February 13, 2017
Retailers should focus on scaling back on bricks-and-mortar to focus on digital, but keeping the in-store presence to act as showrooms for customer engagement in the upcoming year, according to CBRE Research.While 2016 was a rough year for retail, 2017 could be poised for a comeback but retailers must proceed with care due to the tumultuous political environment. Many brands are sticking to markets that have proven to be successful due to the uncertainty.
"At times it feels like we are being hit by gale-force winds. Nowadays we use the word 'disruption,' rather than 'destruction,' but the meaning is the same," said Richard Barkham, global chief economist at CBRE Research. "All of the main real estate sectors we review in this outlook for 2017 are in the process of reinventing themselves to accommodate technology-driven changes in business operations.
"Although the rate of change is very rapid, it's the most exciting and interesting time to be involved in commercial real estate for many generations," he said.
Retail and real estate
Ever-changing consumer behavior is making a big impact on retailers and will continue to do so. Within the next year there is potential for cost escalation.
Retail in China
These successful and strategic locations will likely see greater investment from retailers, turning more stores into flagships and betting the customer experience. Secondary stores will be thought of as locations to support the online experience such as pickup.

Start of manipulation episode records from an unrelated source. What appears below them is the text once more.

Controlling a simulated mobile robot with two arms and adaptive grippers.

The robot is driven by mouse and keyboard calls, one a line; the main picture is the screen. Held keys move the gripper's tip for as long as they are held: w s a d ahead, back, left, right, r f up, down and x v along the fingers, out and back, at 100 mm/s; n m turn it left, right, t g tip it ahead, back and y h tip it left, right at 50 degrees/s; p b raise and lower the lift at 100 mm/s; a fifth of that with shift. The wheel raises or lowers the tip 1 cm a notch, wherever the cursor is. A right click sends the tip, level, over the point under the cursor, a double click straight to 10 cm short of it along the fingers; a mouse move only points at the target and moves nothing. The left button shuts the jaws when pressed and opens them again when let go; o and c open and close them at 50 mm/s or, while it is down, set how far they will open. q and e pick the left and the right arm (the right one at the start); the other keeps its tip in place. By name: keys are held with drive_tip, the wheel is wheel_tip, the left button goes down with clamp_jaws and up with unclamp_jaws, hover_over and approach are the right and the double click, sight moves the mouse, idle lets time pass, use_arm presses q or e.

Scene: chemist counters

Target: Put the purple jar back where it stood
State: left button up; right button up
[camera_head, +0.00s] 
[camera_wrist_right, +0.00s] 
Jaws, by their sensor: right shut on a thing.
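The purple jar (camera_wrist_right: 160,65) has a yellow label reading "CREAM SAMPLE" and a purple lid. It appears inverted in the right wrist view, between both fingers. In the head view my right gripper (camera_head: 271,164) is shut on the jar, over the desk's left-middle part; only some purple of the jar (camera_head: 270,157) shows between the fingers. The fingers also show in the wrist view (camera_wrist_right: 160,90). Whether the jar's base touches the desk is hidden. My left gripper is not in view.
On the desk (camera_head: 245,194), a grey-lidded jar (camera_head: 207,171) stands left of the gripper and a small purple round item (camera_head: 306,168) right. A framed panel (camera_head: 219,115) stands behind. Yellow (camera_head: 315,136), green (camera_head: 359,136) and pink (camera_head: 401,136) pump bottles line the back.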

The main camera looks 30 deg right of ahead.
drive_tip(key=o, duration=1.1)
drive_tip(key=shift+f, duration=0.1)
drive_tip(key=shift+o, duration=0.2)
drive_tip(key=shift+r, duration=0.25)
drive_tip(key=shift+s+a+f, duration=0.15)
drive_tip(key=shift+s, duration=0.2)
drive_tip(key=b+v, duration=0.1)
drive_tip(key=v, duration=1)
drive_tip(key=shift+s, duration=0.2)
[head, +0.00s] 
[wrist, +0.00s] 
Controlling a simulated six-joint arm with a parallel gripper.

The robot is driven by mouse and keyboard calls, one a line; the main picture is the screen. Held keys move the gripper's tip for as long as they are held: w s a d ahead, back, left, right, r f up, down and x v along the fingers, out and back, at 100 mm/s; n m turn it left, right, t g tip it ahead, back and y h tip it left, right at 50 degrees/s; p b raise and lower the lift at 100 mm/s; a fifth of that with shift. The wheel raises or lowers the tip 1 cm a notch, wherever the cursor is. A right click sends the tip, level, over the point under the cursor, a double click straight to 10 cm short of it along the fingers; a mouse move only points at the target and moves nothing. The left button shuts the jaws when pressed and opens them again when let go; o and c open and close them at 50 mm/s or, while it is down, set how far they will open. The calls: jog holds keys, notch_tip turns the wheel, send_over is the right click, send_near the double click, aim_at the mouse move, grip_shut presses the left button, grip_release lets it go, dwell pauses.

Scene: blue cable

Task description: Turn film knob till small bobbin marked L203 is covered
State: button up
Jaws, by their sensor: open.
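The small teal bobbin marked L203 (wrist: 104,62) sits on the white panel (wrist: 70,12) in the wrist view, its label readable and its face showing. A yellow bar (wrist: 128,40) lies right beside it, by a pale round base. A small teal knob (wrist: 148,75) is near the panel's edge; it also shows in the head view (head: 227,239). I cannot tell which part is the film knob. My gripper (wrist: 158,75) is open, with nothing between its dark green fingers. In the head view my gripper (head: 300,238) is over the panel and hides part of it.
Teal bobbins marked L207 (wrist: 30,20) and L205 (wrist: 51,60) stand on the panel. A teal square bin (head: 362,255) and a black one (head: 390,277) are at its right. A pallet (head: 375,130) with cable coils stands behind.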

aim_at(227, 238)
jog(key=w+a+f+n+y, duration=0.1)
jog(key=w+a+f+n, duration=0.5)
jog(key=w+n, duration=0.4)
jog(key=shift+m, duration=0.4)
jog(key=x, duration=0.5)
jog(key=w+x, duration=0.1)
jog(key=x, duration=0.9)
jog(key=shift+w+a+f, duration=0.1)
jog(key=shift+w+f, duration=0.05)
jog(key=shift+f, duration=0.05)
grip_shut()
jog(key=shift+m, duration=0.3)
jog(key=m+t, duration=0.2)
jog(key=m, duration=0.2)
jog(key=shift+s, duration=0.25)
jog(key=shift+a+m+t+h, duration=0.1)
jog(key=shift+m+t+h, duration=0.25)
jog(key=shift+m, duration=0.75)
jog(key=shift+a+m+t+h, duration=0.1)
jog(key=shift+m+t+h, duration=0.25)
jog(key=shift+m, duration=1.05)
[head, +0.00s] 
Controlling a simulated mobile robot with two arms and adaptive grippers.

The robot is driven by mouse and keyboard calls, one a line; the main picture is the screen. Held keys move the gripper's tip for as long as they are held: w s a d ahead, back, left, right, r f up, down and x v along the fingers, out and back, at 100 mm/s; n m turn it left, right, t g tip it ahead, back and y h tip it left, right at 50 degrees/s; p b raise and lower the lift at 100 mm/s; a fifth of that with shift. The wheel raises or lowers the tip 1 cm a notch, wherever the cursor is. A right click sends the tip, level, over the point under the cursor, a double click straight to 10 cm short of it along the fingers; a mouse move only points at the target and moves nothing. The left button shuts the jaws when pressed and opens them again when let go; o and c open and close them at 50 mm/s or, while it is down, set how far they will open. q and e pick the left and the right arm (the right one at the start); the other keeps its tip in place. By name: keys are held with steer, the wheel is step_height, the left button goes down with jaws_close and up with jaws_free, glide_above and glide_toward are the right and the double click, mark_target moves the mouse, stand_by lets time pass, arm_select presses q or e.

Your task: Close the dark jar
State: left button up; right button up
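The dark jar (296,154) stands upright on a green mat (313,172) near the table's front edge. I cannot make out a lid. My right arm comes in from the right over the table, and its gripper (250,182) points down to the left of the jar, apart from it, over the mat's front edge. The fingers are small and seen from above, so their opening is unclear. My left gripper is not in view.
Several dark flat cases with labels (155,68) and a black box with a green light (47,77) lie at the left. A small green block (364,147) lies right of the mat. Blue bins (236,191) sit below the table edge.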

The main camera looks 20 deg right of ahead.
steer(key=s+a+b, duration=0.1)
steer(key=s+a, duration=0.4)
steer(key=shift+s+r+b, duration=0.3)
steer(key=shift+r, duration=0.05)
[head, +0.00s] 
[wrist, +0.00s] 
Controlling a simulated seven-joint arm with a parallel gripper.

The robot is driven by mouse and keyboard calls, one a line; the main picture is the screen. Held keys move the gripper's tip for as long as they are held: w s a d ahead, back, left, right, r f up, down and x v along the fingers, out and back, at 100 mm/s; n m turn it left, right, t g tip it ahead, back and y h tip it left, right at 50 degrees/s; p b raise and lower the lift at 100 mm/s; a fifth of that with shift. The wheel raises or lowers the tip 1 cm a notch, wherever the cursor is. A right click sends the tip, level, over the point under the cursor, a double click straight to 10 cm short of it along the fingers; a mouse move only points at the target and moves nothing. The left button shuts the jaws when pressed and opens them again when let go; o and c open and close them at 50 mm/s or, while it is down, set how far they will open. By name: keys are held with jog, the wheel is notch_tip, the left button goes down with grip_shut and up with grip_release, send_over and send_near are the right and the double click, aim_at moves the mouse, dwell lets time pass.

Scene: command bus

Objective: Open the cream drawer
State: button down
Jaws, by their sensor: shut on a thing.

A decrease in tourism from China to Hong Kong is causing the latter’s real estate sector to remain stagnant. On average, global retail had a slow increase with only 1.1 percent in the last year.
Retail in Suzhou
The previous year global retail real estate saw a 1.8 percent increase in 2015. San Francisco, Denver and Moscow are the top of the real estate growth market.
Emigration from China is now the lowest the country has seen in five years and 90 percent of Chinese millionaires are more confident in the nation's economic development, according to another report from Hurun
The report, Chinese Luxury Consumer Survey and Hurun Best of the Best Awards 2017, shows that Apple, Cartier, Chanel and L.V. Moutai are the top five gifts for the Chinese New Year. Real estate moves into the most popular spot for favored investment because of the booming housing market in China (see more).
Western brands should pay attention to consumer behavior in China, which represents 15 percent of the luxury market, and focus on strategies such as chat assistance, online reviews, multi-pay, mobile communication and fast delivery.
Chinese consumers rely heavily on mobile and digital for brand and retailer interactions, and its strong presence as a luxury consumer demographic means this is crucial for luxury marketers. However, in terms of in-store experience in China, European brands such as Tod’s, Armani and Burberry are leading the way (see more).
"For the past five years, rapid change has taken place against a backdrop of weaker-than-normal growth," Mr. Barkham said. "We think there is a good chance that growth will be stronger in 2017.
"The mild recession in the oil and commodities sector is over, unemployment continues to fall and governments are starting to spend more money on much-needed infrastructure upgrades," he said. "Inflation probably is back.
"Generally it will be a comforting return to modest price pressure, but it might be a bit more than this in the U.S., and the situation will have to be carefully watched."